What is expected
Output all the entries word for word. Omit the pictures.

Records for the task
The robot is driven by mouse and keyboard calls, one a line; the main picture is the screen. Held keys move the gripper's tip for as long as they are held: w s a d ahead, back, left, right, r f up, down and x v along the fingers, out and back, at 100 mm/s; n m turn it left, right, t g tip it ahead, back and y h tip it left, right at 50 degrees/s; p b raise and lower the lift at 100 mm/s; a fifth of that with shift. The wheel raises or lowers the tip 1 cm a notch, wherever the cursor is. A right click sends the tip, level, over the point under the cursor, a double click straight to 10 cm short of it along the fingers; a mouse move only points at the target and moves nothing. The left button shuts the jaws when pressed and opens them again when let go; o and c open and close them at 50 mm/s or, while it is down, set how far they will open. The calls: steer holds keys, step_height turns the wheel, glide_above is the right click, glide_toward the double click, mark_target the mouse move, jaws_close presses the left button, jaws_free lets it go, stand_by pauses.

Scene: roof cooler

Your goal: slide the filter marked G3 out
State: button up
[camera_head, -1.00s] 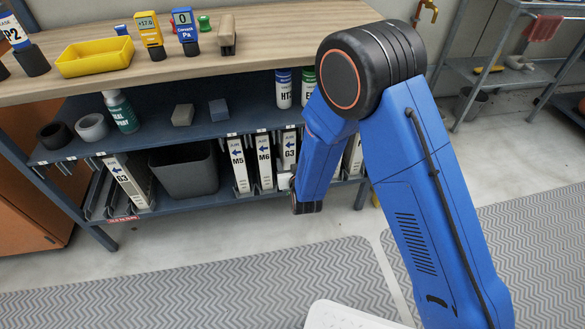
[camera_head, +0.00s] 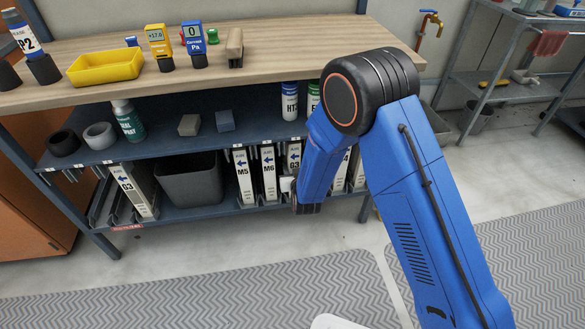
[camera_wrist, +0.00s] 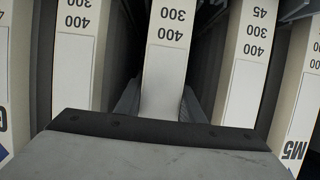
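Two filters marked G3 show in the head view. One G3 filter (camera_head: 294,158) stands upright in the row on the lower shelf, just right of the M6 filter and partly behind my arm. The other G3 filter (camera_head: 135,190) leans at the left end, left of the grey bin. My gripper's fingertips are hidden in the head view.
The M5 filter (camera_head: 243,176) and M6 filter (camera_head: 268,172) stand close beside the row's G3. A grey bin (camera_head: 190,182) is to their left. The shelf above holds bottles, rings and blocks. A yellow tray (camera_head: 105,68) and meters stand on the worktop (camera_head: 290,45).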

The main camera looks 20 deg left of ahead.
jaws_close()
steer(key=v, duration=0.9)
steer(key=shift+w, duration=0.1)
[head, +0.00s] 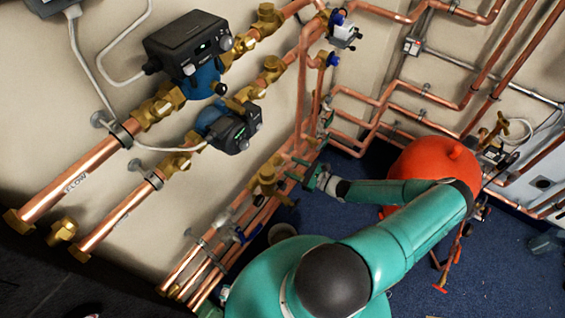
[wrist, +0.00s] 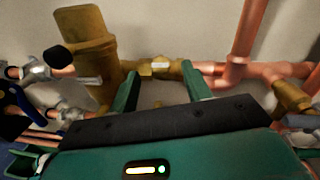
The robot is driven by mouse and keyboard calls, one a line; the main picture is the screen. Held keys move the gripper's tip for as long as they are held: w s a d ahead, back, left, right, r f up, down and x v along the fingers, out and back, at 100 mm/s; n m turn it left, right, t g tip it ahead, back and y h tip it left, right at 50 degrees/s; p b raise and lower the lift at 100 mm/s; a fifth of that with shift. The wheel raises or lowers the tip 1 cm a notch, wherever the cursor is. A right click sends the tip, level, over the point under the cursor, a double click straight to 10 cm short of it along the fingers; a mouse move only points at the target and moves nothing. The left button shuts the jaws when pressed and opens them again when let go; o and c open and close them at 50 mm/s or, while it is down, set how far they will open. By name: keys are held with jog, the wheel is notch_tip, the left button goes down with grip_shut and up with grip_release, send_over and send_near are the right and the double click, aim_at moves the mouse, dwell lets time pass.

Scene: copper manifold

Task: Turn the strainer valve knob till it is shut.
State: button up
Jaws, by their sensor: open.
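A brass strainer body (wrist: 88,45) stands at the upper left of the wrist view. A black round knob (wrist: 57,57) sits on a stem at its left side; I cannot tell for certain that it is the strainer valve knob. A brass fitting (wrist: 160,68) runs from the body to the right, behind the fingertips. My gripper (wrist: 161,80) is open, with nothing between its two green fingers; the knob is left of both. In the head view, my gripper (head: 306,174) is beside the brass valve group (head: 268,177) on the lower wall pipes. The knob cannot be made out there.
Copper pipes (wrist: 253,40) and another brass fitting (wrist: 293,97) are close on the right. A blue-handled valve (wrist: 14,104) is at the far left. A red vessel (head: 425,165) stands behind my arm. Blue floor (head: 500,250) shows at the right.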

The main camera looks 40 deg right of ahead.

Finished exercise
The robot is driven by mouse and keyboard calls, one a line; the main picture is the screen. Held keys move the gripper's tip for as long as they are held: w s a d ahead, back, left, right, r f up, down and x v along the fingers, out and back, at 100 mm/s; n m turn it left, right, t g tip it ahead, back and y h tip it left, right at 50 degrees/s; p b raise and lower the lift at 100 mm/s; a fifth of that with shift. The wheel raises or lowers the tip 1 cm a notch, wherever the cursor is. A right click sends the tip, level, over the point under the cursor, a double click straight to 10 cm short of it along the fingers; a mouse move only points at the target and moves nothing. The left button shuts the jaws when pressed and opens them again when let go; o and c open and close them at 50 mm/s or, while it is down, set how far they will open. The calls: steer holds keys, step_height turns the wheel, glide_above is the right click, glide_toward the double click, mark_target the mouse move, jaws_close presses the left button, jaws_free lets it go, stand_by pauses.

Scene: roof cooler

Your goal: slide the filter marked G3 out
State: button up
[camera_head, -1.00s] 
[camera_head, +0.00s] 
[camera_wrist, +0.00s] 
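Two filters marked G3 show in the head view. One G3 filter (camera_head: 294,158) stands upright in the row on the lower shelf, just right of the M6 filter and partly behind my arm. The other G3 filter (camera_head: 135,190) leans at the left end, left of the grey bin. My gripper's fingertips are hidden in the head view.
The M5 filter (camera_head: 243,176) and M6 filter (camera_head: 268,172) stand close beside the row's G3. A grey bin (camera_head: 190,182) is to their left. The shelf above holds bottles, rings and blocks. A yellow tray (camera_head: 105,68) and meters stand on the worktop (camera_head: 290,45).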

The main camera looks 20 deg left of ahead.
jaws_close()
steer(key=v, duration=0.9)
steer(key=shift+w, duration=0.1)
[head, +0.00s] 
[wrist, +0.00s] 
The robot is driven by mouse and keyboard calls, one a line; the main picture is the screen. Held keys move the gripper's tip for as long as they are held: w s a d ahead, back, left, right, r f up, down and x v along the fingers, out and back, at 100 mm/s; n m turn it left, right, t g tip it ahead, back and y h tip it left, right at 50 degrees/s; p b raise and lower the lift at 100 mm/s; a fifth of that with shift. The wheel raises or lowers the tip 1 cm a notch, wherever the cursor is. A right click sends the tip, level, over the point under the cursor, a double click straight to 10 cm short of it along the fingers; a mouse move only points at the target and moves nothing. The left button shuts the jaws when pressed and opens them again when let go; o and c open and close them at 50 mm/s or, while it is down, set how far they will open. By name: keys are held with jog, the wheel is notch_tip, the left button goes down with grip_shut and up with grip_release, send_over and send_near are the right and the double click, aim_at moves the mouse, dwell lets time pass.

Scene: copper manifold

Task: Turn the strainer valve knob till it is shut.
State: button up
Jaws, by their sensor: open.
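A brass strainer body (wrist: 88,45) stands at the upper left of the wrist view. A black round knob (wrist: 57,57) sits on a stem at its left side; I cannot tell for certain that it is the strainer valve knob. A brass fitting (wrist: 160,68) runs from the body to the right, behind the fingertips. My gripper (wrist: 161,80) is open, with nothing between its two green fingers; the knob is left of both. In the head view, my gripper (head: 306,174) is beside the brass valve group (head: 268,177) on the lower wall pipes. The knob cannot be made out there.
Copper pipes (wrist: 253,40) and another brass fitting (wrist: 293,97) are close on the right. A blue-handled valve (wrist: 14,104) is at the far left. A red vessel (head: 425,165) stands behind my arm. Blue floor (head: 500,250) shows at the right.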

The main camera looks 40 deg right of ahead.

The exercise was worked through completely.